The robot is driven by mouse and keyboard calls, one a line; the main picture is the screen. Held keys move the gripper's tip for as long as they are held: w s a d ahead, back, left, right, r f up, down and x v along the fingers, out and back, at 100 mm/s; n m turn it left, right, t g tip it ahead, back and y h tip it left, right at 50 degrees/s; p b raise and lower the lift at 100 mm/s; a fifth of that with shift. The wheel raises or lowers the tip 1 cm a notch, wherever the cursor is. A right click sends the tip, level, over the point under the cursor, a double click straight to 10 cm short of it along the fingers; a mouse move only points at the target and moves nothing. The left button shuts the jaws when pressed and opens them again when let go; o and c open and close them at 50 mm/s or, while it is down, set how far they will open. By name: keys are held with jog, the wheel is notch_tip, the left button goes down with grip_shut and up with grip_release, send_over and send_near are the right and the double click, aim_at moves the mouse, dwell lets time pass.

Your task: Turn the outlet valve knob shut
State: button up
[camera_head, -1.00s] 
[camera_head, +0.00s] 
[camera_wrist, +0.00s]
* * *
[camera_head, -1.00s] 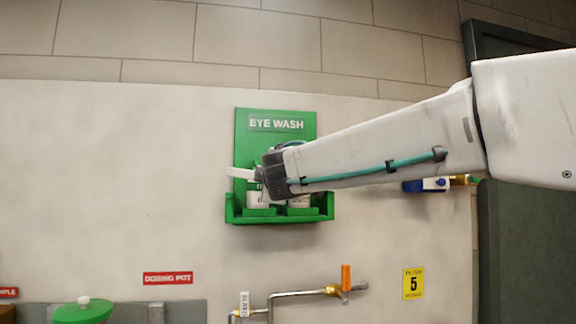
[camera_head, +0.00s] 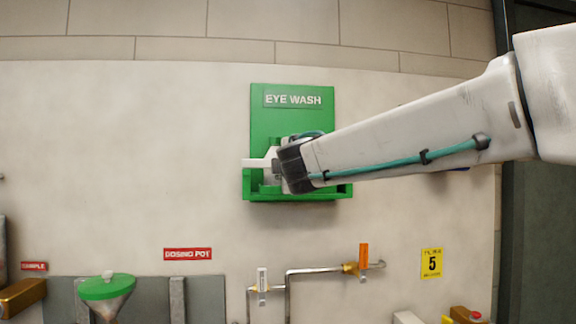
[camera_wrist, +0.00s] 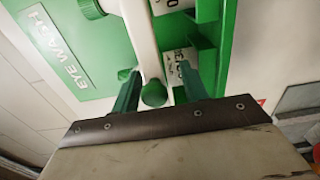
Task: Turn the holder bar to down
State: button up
* * *
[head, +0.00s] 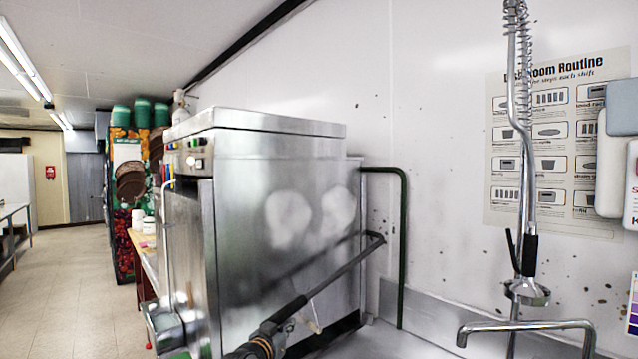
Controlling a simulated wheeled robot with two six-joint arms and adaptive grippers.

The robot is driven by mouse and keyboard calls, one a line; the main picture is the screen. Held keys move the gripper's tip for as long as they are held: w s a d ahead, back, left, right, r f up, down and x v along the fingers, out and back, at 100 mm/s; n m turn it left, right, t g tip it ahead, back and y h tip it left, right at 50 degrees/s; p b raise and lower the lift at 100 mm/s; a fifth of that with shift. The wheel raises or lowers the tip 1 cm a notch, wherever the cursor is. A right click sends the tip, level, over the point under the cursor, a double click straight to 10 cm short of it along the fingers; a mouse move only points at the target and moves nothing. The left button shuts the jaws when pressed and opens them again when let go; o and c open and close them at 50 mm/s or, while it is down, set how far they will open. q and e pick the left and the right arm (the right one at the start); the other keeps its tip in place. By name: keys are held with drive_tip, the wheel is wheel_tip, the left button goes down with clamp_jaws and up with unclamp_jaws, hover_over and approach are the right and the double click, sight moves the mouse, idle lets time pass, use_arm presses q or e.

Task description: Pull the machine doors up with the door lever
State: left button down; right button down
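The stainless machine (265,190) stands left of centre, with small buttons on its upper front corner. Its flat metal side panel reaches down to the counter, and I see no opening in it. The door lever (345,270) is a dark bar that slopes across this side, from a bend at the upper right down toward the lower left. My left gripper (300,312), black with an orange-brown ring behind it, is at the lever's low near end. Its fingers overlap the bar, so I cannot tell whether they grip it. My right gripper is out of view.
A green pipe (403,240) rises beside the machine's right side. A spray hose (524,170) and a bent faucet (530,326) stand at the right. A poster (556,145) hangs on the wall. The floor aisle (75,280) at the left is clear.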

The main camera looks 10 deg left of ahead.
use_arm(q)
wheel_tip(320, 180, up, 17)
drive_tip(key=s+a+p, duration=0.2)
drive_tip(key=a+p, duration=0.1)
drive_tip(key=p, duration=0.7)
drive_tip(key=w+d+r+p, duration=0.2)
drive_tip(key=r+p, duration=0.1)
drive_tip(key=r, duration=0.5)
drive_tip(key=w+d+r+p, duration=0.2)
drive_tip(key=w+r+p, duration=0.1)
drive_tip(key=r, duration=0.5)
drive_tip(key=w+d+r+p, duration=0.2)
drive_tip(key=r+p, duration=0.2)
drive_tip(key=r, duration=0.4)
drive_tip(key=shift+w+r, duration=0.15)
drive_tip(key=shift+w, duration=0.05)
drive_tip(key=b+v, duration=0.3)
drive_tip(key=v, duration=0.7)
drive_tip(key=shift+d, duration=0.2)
* * *
[What to do]: Leave out every picture, then retype exactly the lines from the one containing "[head, +0.00s]" through the one containing "Task description: Pull".

[Answer to the task]:
[head, +0.00s] 
Controlling a simulated wheeled robot with two six-joint arms and adaptive grippers.

The robot is driven by mouse and keyboard calls, one a line; the main picture is the screen. Held keys move the gripper's tip for as long as they are held: w s a d ahead, back, left, right, r f up, down and x v along the fingers, out and back, at 100 mm/s; n m turn it left, right, t g tip it ahead, back and y h tip it left, right at 50 degrees/s; p b raise and lower the lift at 100 mm/s; a fifth of that with shift. The wheel raises or lowers the tip 1 cm a notch, wherever the cursor is. A right click sends the tip, level, over the point under the cursor, a double click straight to 10 cm short of it along the fingers; a mouse move only points at the target and moves nothing. The left button shuts the jaws when pressed and opens them again when let go; o and c open and close them at 50 mm/s or, while it is down, set how far they will open. q and e pick the left and the right arm (the right one at the start); the other keeps its tip in place. By name: keys are held with drive_tip, the wheel is wheel_tip, the left button goes down with clamp_jaws and up with unclamp_jaws, hover_over and approach are the right and the double click, sight moves the mouse, idle lets time pass, use_arm presses q or e.

Task description: Pull the machine doors up with the door lever

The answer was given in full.